Dundee reaches out to young asylum seekers

Photo by Tim Mossholder on Unsplash

As convener of Dundee City Council’s children and families service, I am proud that our city is now working to offer support to unaccompanied asylum-seeking children (UASC).

Recently, a report was unanimously approved by our committee, with comments from councillors at the meeting illustrating a united strength of feeling that Dundee should step up and do its bit.

Changes to arrangements nationally mean that our city has a chance to take responsibility and offer support and care for these young people through the National Transfer Scheme.

We are now looking to accommodate small numbers of young people aged 16-17 who have arrived in the UK as asylum seekers. These desperate young people are likely to have travelled for many months. They have experienced very difficult and traumatic living circumstances, including time spent in refugee camps, as well as separation from their families. It is horrifying to think about what they have suffered during these very difficult journeys.
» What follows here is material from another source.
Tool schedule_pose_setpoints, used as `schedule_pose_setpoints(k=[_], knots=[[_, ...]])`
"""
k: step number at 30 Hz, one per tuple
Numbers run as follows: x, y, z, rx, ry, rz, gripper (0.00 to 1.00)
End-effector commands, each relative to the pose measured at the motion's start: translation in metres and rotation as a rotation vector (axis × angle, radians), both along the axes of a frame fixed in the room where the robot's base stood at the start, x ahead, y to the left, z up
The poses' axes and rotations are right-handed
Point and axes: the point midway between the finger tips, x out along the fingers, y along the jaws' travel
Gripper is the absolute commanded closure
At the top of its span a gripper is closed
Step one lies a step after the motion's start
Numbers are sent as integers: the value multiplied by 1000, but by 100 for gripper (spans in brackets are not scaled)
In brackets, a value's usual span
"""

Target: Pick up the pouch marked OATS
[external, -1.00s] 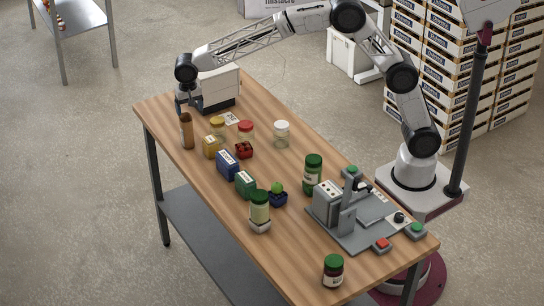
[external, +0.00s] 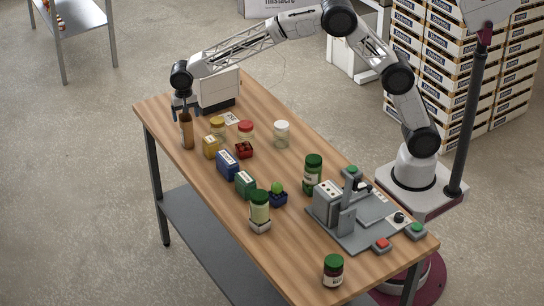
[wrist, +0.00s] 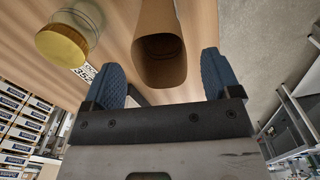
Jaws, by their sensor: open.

In Dundee, we are moving ahead in the best way we know, as a caring city partnership. In response to changes to the National Transfer Scheme, a local working group – involving key partners from the council, NHS Tayside, further and higher education and the third sector – has been established to plan and coordinate a Dundee approach.

Our working group is liaising with other local authorities to inform the most appropriate way forward, and to identify the best accommodation options. It is particularly important that arrangements are fully trauma-informed, that young people have access to a range of supports and that they have opportunities to mix with people from their country of origin as well as integrate locally.

We already have a strong track record of helping families from Syria. The council and our partners have resettled 59 families since 2015 via the Syrian Vulnerable Person Resettlement Scheme and Resettlement of Vulnerable Children Scheme. These families are now well integrated into the communities where they live.

I strongly believe that our city wants to continue to reach out to those who are suffering and offer shelter and support. That is why I am keen we can assist those unaccompanied young people who have suffered so much trauma in their short lives. Developments to support UASC will align with the work of our Humanitarian Protection Partnership relating to the rapidly changing emergency situation in Afghanistan.

The council has also now taken steps to offer local support to refugees by responding to the urgent request for assistance from the UK Home Office to accommodate Afghan former locally employed staff (LES). There is a real can-do attitude among our organisations and projects to help people whose lives have been devastated by catastrophic events.

Community groups have rallied around to collect clothes and supplies for refugees arriving in our city, while school pupils have joined the effort to welcome them here. Our contribution to helping unaccompanied asylum-seeking children perfectly illustrates how Dundee continues to play its part as a city with an international outlook.